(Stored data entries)
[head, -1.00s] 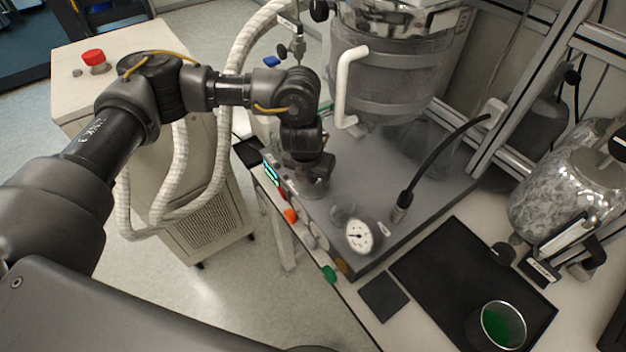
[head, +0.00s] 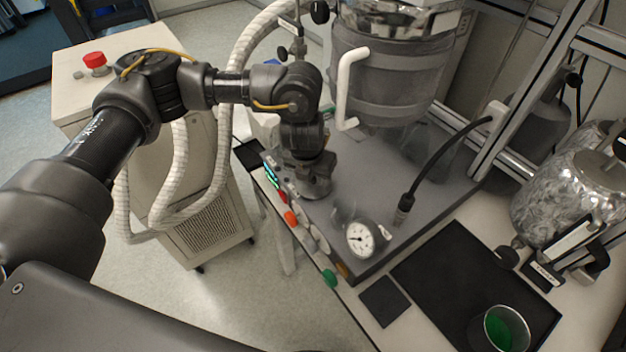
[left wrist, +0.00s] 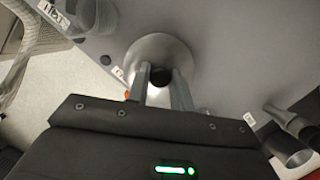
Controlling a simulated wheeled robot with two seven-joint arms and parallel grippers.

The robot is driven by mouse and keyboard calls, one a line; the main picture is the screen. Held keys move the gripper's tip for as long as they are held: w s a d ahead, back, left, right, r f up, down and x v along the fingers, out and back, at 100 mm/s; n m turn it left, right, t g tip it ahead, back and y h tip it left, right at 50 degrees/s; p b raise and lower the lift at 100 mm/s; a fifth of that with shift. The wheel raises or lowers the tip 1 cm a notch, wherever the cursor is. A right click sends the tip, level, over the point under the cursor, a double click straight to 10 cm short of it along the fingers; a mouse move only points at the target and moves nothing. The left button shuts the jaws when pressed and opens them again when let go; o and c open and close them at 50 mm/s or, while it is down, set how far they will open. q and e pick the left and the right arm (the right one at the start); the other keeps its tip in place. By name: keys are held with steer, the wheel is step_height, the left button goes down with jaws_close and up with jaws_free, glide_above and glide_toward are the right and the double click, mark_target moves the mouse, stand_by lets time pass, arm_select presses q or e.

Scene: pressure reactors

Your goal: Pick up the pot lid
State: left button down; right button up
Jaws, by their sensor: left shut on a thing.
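The pot lid (left wrist: 158,50) is a small round metal disc with a dark knob, seen in the left wrist view over the grey base plate. My left gripper (left wrist: 163,78) has its two fingers closed on the sides of the knob. In the head view my left gripper (head: 311,166) points down near the left edge of the grey base plate. The lid (head: 317,190) shows only partly beneath it. I cannot tell whether the lid touches the plate. My right gripper is out of view.
A jacketed reactor vessel (head: 385,85) with a white handle hangs behind the gripper. A dial gauge (head: 361,240) and a black cable connector (head: 402,212) are on its right. A black mat (head: 440,280) holds a cup with green contents (head: 500,330). White hoses (head: 235,110) run at the left.

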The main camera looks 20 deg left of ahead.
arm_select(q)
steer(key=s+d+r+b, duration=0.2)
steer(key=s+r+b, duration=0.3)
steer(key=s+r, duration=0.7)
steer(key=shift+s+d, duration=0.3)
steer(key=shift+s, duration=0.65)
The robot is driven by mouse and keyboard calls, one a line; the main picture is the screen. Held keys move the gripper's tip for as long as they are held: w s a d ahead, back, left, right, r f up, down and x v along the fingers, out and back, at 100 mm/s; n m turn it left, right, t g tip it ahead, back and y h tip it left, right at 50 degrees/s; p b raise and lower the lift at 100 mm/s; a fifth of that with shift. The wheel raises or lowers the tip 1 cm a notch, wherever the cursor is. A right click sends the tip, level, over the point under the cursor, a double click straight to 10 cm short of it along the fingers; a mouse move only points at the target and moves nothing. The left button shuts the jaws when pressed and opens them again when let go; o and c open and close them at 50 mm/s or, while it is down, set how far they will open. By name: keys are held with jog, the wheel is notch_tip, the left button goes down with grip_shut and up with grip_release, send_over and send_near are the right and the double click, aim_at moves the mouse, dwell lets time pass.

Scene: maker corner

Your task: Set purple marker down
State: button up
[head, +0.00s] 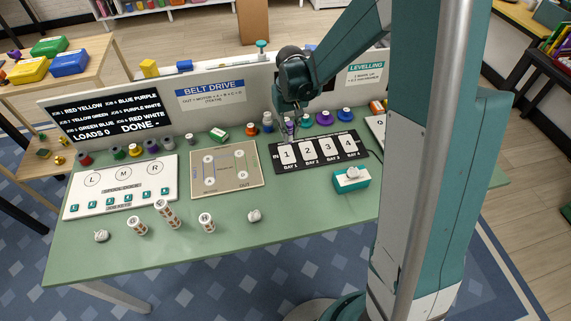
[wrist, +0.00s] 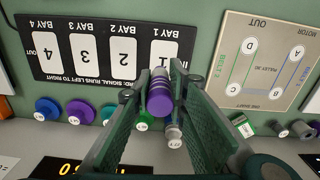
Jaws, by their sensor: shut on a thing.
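The purple marker (wrist: 160,97) is a short cylinder with a pale top. My gripper (wrist: 159,88) is shut on it, one finger on each side. In the head view my gripper (head: 290,120) points down behind the black bay mat (head: 318,163), with the purple marker (head: 289,128) at its tips. In the wrist view the marker overlaps the lower edge of the white BAY 1 pad (wrist: 165,49). The mat (wrist: 100,76) has white pads numbered 1 to 4. I cannot tell whether the marker touches anything below.
A grey-white cylinder (wrist: 173,134) and a green-based spool (wrist: 142,123) stand close to my fingers. More coloured spools line the back of the green table (head: 225,230). A tan pulley board (head: 226,185) and a teal box (head: 351,183) flank the mat.

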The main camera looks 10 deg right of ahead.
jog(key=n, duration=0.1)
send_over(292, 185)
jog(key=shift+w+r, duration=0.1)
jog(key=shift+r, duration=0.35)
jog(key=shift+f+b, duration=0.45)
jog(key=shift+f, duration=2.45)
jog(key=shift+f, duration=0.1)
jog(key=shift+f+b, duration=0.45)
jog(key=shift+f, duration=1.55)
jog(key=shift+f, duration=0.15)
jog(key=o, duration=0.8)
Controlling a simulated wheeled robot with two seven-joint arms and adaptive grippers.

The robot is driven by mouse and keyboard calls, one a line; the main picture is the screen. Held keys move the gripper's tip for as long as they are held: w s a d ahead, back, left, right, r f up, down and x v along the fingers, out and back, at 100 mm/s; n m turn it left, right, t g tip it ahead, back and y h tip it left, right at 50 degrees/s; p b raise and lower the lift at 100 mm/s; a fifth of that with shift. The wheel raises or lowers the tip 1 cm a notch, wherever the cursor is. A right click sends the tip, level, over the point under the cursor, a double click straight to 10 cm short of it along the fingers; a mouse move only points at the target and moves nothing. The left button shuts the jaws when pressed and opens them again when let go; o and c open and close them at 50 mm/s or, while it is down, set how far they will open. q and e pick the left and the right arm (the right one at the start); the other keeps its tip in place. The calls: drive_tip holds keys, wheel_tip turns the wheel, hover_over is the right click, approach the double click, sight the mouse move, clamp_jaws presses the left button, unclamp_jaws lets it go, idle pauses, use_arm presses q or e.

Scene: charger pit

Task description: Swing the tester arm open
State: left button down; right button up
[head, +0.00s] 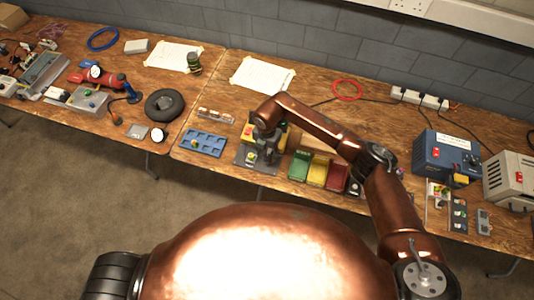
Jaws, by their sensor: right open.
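The jaws are open. I cannot tell whether they touch the tester. The tester's swinging arm is not clearly visible, so its position is hard to tell. My left gripper is not in view.
A blue tray (203,143) lies left of the tester. Green, yellow and red bins (318,170) stand to its right, below my right forearm. A blue power unit (440,152) stands further right. Paper sheets (262,76) lie behind.

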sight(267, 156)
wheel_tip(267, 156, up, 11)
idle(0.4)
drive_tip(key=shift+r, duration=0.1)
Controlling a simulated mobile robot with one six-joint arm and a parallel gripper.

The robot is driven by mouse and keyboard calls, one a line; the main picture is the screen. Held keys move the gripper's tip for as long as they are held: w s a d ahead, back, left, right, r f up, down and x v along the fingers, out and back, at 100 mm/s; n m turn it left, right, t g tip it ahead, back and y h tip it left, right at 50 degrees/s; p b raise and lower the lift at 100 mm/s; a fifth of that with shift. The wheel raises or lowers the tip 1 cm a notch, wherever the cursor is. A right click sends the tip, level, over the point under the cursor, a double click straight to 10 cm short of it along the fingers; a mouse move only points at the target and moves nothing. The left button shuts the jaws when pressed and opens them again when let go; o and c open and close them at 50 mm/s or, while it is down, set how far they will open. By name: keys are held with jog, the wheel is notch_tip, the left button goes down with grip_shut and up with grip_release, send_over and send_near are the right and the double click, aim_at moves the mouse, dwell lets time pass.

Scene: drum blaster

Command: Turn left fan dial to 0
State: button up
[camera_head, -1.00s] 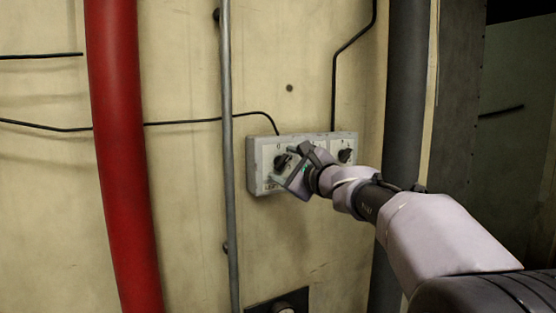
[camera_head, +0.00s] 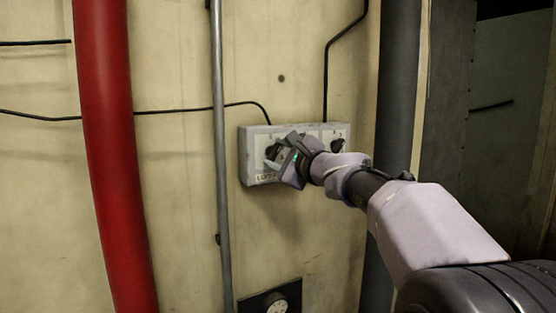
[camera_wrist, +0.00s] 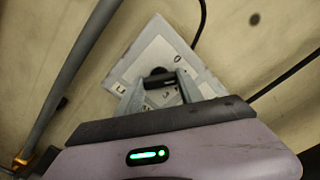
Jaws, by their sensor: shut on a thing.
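A grey control box (camera_head: 253,134) is fixed to the wall and carries two black dials. The left fan dial (camera_head: 272,152) is on its left half and also shows in the wrist view (camera_wrist: 157,79). My gripper (camera_head: 280,155) is shut on this dial, with its fingers on either side of the knob in the wrist view (camera_wrist: 168,85). A "0" mark shows on the plate in the wrist view, and part of the scale is hidden by my fingers. The right dial (camera_head: 337,145) is untouched, just beyond my wrist.
A thin grey pipe (camera_head: 219,160) runs vertically left of the box, and a thick red pipe (camera_head: 107,150) stands further left. A dark pipe (camera_head: 397,90) stands to the right. Black cables enter the box from above. A round dial (camera_head: 279,304) on a dark plate sits below.

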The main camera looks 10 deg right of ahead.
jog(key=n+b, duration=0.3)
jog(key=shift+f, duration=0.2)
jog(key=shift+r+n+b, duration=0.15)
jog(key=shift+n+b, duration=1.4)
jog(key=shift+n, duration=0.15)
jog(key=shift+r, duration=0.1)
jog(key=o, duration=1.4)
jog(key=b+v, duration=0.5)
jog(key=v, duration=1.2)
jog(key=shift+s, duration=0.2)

Directions – Only the lines from the top of the data through the line with "and parallel grippers." should be quoted, exactly and with both ends kept; skip the pictures.

The response –
[head, -1.00s] 
[head, +0.00s] 
[left wrist, +0.00s] 
Controlling a simulated wheeled robot with two seven-joint arms and parallel grippers.

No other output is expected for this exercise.